▸ **Supplied data**:

# # # #

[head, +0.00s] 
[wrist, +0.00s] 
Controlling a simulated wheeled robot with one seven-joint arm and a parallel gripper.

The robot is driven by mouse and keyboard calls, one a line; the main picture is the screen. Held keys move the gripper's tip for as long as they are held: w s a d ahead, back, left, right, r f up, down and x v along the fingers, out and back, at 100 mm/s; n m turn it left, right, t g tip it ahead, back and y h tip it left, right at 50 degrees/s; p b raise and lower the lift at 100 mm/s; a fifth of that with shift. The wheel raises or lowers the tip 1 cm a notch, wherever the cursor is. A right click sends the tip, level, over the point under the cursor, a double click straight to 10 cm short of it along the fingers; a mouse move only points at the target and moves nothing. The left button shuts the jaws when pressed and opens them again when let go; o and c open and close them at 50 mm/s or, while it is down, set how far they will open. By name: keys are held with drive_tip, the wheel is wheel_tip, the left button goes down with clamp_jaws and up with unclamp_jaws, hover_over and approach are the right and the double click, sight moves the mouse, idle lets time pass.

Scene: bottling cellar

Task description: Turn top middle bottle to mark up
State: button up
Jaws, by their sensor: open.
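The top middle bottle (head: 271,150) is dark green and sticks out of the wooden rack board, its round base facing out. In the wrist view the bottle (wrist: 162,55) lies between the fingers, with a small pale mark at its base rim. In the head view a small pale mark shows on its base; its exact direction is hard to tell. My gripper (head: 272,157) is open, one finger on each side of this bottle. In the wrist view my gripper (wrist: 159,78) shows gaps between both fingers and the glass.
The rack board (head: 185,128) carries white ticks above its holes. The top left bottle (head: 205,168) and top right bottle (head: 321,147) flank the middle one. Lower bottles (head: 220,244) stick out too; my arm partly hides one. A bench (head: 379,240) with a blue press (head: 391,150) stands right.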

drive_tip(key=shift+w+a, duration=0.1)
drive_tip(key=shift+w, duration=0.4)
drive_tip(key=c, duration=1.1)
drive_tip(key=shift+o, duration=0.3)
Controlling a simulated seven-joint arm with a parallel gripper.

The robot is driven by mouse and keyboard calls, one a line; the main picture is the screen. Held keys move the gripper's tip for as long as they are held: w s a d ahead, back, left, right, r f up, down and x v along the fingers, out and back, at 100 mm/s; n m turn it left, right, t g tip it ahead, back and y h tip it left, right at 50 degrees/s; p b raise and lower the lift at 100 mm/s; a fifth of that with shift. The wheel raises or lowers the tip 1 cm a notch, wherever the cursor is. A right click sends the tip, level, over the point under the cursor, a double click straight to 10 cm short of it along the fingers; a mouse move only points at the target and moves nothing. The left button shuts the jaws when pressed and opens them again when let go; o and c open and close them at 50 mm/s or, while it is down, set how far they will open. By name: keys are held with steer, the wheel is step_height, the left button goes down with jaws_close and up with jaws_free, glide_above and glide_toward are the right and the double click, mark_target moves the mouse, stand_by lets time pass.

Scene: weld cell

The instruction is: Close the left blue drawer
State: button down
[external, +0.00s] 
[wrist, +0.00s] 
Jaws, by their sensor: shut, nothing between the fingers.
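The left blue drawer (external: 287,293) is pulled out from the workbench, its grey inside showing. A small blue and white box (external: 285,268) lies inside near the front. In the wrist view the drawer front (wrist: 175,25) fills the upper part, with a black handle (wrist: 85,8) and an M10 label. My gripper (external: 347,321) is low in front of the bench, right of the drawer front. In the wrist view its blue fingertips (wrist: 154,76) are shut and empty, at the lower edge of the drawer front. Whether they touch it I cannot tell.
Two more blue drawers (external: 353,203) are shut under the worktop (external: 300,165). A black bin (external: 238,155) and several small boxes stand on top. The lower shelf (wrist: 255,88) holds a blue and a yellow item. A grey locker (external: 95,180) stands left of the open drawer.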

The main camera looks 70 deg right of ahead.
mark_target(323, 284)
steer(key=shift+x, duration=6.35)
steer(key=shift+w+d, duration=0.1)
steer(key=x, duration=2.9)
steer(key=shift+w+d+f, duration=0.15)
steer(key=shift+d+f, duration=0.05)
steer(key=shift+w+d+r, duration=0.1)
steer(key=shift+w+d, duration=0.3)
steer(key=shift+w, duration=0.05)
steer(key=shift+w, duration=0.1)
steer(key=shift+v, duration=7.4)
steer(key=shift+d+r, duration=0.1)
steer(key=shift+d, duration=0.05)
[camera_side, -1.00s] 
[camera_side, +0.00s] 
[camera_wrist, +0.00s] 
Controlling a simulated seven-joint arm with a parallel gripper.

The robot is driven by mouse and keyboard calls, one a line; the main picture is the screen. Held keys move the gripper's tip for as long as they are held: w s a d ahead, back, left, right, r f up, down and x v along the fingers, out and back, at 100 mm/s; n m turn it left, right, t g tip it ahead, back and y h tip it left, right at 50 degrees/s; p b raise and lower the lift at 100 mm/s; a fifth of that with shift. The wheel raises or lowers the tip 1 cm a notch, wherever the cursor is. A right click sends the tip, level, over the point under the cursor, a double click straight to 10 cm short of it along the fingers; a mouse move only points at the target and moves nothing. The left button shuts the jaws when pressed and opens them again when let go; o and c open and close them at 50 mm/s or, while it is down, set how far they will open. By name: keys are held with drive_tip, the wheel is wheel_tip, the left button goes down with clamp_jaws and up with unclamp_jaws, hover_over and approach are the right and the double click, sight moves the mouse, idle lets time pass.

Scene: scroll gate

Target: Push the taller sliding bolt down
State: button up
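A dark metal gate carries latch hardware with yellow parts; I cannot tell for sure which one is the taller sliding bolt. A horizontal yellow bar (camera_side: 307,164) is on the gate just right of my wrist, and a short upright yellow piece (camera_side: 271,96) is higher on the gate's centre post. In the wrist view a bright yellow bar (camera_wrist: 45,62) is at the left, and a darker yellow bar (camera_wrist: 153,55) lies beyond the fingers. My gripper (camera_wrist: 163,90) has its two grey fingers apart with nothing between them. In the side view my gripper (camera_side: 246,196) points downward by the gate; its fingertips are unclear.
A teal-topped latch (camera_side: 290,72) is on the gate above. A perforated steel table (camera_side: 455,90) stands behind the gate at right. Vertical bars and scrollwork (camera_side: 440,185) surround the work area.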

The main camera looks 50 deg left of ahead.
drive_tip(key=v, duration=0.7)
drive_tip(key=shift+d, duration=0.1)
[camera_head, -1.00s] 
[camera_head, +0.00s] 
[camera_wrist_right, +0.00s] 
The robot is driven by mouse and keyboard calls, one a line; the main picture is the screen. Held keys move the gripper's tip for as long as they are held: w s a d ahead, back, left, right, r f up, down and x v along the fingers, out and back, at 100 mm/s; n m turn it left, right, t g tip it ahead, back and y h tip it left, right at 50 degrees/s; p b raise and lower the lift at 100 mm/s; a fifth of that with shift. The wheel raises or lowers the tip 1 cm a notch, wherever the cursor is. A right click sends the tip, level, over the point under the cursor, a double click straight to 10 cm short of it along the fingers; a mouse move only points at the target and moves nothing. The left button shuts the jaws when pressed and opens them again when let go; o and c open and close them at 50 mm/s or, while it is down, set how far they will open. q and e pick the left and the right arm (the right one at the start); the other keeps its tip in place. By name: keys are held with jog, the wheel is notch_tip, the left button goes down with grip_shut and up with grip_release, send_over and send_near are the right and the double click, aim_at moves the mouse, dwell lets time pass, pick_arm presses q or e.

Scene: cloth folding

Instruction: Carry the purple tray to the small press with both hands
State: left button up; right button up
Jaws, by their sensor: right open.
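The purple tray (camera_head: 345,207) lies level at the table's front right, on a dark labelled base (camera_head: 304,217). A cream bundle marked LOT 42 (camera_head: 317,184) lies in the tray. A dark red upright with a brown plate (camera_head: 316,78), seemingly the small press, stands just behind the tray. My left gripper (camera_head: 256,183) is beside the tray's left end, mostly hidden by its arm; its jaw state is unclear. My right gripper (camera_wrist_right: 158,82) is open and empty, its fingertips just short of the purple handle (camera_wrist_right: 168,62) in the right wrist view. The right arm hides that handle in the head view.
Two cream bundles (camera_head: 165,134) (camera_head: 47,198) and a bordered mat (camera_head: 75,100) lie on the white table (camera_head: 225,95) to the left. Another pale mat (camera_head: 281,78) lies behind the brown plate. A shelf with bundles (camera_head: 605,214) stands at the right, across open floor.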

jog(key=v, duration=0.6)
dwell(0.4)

# # # #

▸ **Work instructions**: Repeat, exactly and only, the lines from the beginning of the material through the line that contains "Controlling a simulated wheeled".

▸ **Response to this exercise**:
[head, +0.00s] 
[wrist, +0.00s] 
Controlling a simulated wheeled robot with one seven-joint arm and a parallel gripper.

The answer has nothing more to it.